From the days of the earliest English settlements, Puritan divines recorded the frightening wonders of the natural world and speculated about whether violent thunderstorms, floods and hurricanes portended God’s judgment. They could be surprisingly nuanced, Thuesen explains. In 1694, Cotton Mather, America’s eminent Puritan theologian, minister and author, was preaching when word arrived that his house had been badly damaged by lightning. Though such phenomena were accidents, they were still, in his words, “under the Conduct of God, the High Thunderer.” Others assumed it was no wonder that lightning commonly struck lofty homes and towering spires, symbols of human pride. Benjamin Franklin came under suspicion, Thuesen writes, for having the temerity to redirect thunderbolts from heaven with his invention, the lightning rod. Franklin’s contemporaries began to question old certitudes. Scottish philosopher David Hume developed his naturalistic critique of religion, which he explained away “as a projection arising from human ignorance and fear.” That line of thought would later be advanced in the systematic atheism of Karl Marx and Sigmund Freud.
In the 19th century, as Americans pushed farther West, settlers experienced the capriciousness of weather in new and powerful ways. The two deadliest tornadoes of the century – the Great Natchez Tornado of 1840 and the St. Louis Tornado of 1896 – led Americans to theological reflection and soul-searching. The development of the telegraph and the proliferation of newspapers spread word of such atrocities, rich with grisly detail, far and wide.
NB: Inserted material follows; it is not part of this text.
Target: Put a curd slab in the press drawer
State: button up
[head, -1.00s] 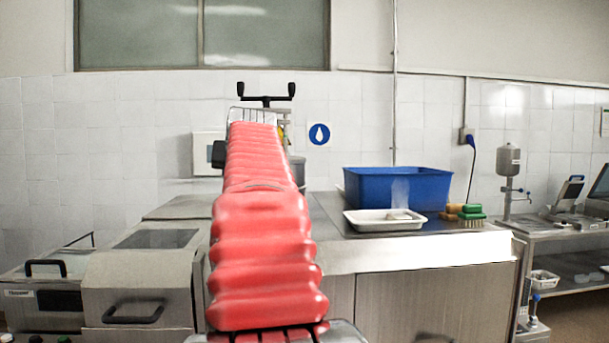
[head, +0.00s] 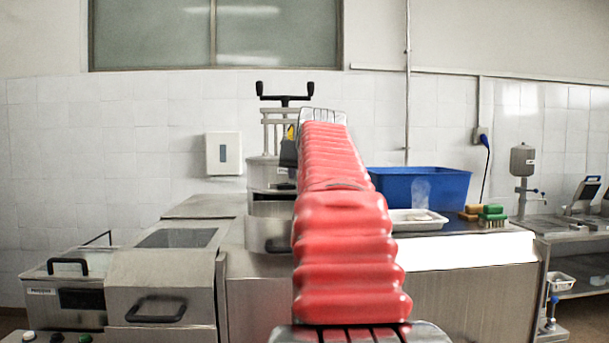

After the Natchez storm, one churchman wrote, “The Lord seems to have been speaking to our country, and rebuking our sins of late in the most solemn manner.”
For certain theologians, an all-powerful divine judge was reassuring. In the 1850s, Princeton Seminary’s Charles Hodge defended the biblical doctrine of providence. Hodge elaborated on the “secure conviction that a sparrow cannot fall, nor a sinner move a finger, but as God permits and ordains.” The tornadoes that leveled houses and killed entire families put such convictions to the test.
Calvinistic visions of judgment and doom later gave way to a wider array of religious and nonreligious interpretations. Late 19th century men of the cloth hoped that humankind would eventually leave behind primitive theologies of a God of thunder and retribution. Popular ministers like Henry Ward Beecher preached a softer brand of evangelicalism. In his telling, God reigned with hope and love, rather than force and fear. Other optimistic Protestants even looked on destructive tornadoes as a positive force. After all, so went the logic, God could use such calamities to turn hearts heavenward.
The Great Galveston Hurricane of 1900, which killed more than 6,000, tested a confident faith like little before. As with other storms in the century ahead, it proved that local, state and regional governments could do much more to prepare. “God never sent that awful storm,” a Methodist minister remarked, “natural conditions produced it.” In the aftermath, the city constructed a 10-mile-long, 17-foot-high sea wall.
Other precautions had already been taken. The U.S. Army Signal Service started to issue daily weather maps in 1870. An American meteorologist and officer in the service, John Park Finley, worked to educate the public about the dangers of tornadoes and the signs of their coming. The religious fatalism of Americans, Finley believed, was especially troublesome. The work of public educators and meteorologists like Finley, along with progressive ministers, proved remarkably difficult. The government even banned the use of the word “tornado” in forecasts from 1885 to 1938 because it was thought to produce panic.
There was one truth about severe weather that was impossible to deflect or hide. Each devastating storm revealed the profound inequalities that plagued the nation. The poor and minorities suffered disproportionally, a cold fact that was abundantly clear in the aftermath of tornadoes in rural towns on the plains, floods along the banks of the Mississippi or hurricanes along the Gulf Coast.
Even in the modern era, tornadoes and other natural disasters often reveal deep fault lines in the United States. A 2011 poll by the Public Religion Research Institute and the Religion News Service showed that 84 percent of white evangelicals believed that God controlled all that happened in the natural world. Only 52 percent of Catholics and 55 percent of mainline Protestants thought the same. In the same poll, 59 percent of white evangelicals also viewed natural disasters as signs from God. Not surprisingly, a 2015 Pew Research Center survey found that only 28 percent of white evangelicals thought that “the Earth is getting warmer because of human activity.” President Donald Trump’s former EPA chief, the evangelical Scott Pruitt, was one of those doubters. When he resigned in 2018, he wrote to the president, “I believe you are serving as president today because of God’s providence.” Millions of American evangelicals think the same.
Thuesen concludes that storms have “exposed Americans’ chronic moral failings: indifference to racial and economic inequalities in disaster response and, more recently, refusal to acknowledge human-induced climate change as a contributing factor in severe weather.” In the coming decades, disruptive, violent weather is likely to become more frequent and more severe. How America’s millions of believers respond and act will be more important than ever.
– Reviewed by Randall J. Stephens, who is a professor of American and British studies at the University of Oslo.